Tuesday, February 11, 2014
What Went Wrong, What Went Wrong, What The Heck Went Wrong.
As I said on my facebook page, nobody takes missing a forecast harder than I do. No snow forecast is going to be absolutely perfect and this one was nowhere close to being right and for that, I'M VERY SORRY. There are many lessons learned this week which will be used in the future.
So what happened? Where do I begin with that question? For quite awhile, all the guidance we use to formulate a forecast pointed towards a significant winter weather event for much of our viewing area. It's hard to ignore when that data says several inches of snow. The National Weather Service office in North Little Rock issued a winter storm watch too and I completely agreed with that given the information at the time.
If you look at previous blog posts, I talked about the models having troubles resolving each wave of energy coming off the Pacific Ocean. Would it comes out in separate waves or maybe come together with another piece of energy to combine for a bigger storm?
Models are only as good as the data you put into them. These small pieces of energy flying over open water can only be sampled using satellites so all the parameters are estimated without true measurements. This adds uncertainty. Once these systems move ashore, they can get better sampled using weather balloons launched twice a day at weather service offices around the country. Theoretically, this is when the forecast should improve.
Let's go back to last Sunday. The data all of the sudden started to shift indicating less moisture and changing the timing as well. The swath of snow with a disturbance we were expecting across west central through central and east central Arkansas looked less and less impressive. One of the models, NAM, even went so far as to show NOTHING. You might remember my Sunday night broadcast when I said that winter storm watch may get "adjusted" and I mentioned a great deal of uncertainty has entered the forecast after the modeling indicated some agreement in previous runs. This is a higher resolution short term model (NAM) which has not performed well lately, but it turned out to do a better job with this situation. That piece of upper level energy was clearly seen Monday night dumping significant amounts of snow across Kansas and Oklahoma and was traveling towards Arkansas. However, the guidance insisted it would fade and indeed it did. What's left of that is over northern Arkansas this morning with very light snow flurries.

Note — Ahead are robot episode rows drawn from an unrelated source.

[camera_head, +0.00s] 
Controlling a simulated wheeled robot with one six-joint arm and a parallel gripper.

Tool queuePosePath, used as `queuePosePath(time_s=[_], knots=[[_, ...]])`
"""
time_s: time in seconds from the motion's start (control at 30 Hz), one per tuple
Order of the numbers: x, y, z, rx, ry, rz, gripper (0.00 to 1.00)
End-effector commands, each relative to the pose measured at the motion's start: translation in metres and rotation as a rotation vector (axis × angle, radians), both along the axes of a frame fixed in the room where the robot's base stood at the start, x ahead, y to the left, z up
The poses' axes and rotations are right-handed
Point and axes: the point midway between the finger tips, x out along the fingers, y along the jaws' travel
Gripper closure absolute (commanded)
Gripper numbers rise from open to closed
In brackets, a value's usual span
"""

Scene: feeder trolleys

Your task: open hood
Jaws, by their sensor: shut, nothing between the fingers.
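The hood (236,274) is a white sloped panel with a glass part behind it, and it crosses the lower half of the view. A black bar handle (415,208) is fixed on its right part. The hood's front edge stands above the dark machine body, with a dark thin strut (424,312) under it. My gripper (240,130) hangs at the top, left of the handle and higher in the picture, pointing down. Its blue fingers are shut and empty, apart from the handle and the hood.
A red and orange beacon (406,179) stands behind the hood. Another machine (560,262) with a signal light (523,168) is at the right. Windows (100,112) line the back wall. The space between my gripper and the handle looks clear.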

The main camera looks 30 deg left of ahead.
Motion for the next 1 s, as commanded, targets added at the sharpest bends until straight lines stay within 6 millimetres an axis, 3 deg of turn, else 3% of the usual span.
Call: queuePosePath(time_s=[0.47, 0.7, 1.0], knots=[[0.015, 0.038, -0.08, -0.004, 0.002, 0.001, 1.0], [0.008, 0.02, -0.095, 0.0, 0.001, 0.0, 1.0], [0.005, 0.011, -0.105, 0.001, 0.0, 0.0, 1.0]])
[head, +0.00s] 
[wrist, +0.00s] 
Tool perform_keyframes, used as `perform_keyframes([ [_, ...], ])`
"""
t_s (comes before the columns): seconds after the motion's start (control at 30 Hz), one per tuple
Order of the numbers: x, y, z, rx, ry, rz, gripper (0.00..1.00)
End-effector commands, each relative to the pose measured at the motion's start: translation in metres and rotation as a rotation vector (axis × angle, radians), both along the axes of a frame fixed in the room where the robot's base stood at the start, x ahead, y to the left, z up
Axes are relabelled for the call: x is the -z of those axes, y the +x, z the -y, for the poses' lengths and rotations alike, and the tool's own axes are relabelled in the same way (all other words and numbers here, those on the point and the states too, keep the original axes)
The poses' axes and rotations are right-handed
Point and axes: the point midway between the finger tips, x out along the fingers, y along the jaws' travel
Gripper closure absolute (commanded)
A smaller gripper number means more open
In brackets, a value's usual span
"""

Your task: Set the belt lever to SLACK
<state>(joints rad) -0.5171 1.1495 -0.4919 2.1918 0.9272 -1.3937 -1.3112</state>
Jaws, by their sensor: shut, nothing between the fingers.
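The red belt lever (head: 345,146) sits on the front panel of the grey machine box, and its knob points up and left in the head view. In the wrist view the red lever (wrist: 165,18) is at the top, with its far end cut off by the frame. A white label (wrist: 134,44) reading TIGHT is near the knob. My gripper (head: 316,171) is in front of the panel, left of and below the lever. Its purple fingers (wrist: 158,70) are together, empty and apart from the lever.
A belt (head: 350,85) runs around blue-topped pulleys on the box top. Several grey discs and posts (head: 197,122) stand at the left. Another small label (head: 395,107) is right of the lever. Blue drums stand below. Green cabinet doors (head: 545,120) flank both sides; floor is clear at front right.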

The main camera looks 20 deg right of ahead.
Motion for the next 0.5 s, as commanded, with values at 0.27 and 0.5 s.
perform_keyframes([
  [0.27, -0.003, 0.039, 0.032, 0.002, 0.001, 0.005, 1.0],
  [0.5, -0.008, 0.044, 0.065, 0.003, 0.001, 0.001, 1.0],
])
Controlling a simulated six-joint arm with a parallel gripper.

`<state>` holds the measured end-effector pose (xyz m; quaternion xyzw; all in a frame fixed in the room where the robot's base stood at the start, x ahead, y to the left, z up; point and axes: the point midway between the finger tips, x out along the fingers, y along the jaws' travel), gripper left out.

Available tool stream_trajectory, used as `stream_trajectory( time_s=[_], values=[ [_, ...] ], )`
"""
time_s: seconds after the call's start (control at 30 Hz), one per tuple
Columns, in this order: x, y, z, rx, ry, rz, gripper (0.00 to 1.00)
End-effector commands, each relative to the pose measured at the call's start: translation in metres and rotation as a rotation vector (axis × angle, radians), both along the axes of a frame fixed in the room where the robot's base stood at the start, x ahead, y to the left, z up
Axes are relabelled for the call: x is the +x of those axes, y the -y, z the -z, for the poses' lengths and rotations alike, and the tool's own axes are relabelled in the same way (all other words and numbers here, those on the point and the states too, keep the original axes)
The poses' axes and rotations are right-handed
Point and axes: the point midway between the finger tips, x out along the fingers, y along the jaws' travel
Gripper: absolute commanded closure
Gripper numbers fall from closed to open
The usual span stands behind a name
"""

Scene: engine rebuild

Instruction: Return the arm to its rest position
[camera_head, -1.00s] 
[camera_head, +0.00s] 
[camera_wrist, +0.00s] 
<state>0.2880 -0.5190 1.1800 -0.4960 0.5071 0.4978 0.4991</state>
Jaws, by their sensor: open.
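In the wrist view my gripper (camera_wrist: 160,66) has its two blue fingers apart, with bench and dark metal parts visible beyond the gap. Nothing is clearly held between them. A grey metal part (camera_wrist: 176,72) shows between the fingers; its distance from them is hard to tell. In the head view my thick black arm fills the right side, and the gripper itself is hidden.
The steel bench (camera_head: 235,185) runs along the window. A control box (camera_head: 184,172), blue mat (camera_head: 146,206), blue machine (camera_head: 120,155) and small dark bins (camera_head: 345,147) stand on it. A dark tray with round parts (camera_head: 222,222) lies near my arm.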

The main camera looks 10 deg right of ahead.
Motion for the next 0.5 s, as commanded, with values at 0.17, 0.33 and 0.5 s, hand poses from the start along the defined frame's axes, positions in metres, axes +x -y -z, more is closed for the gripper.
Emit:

The models then started to key in on another wave of moisture Tuesday afternoon and night over southern Arkansas and that still has the possibility to bring some icing there, but this will really increase east of the state. Those two waves of moisture I talked about above will come together and produce a very significant eastern United States winter storm over the next few days. So if you have travel plans, beware of that. You're going to see a ton of news reports out of that region. Atlanta, GA could end up with another big storm!
Once again, I'm very sorry. That's the nature of weather forecasting. We have had a very good run so far this winter forecasting the onslaught of cold, snow, and ice. We got this one storm (or lack of) wrong. "Onward through the fog" as my mentor always told me. It's time to get back to work and move on. Thanks!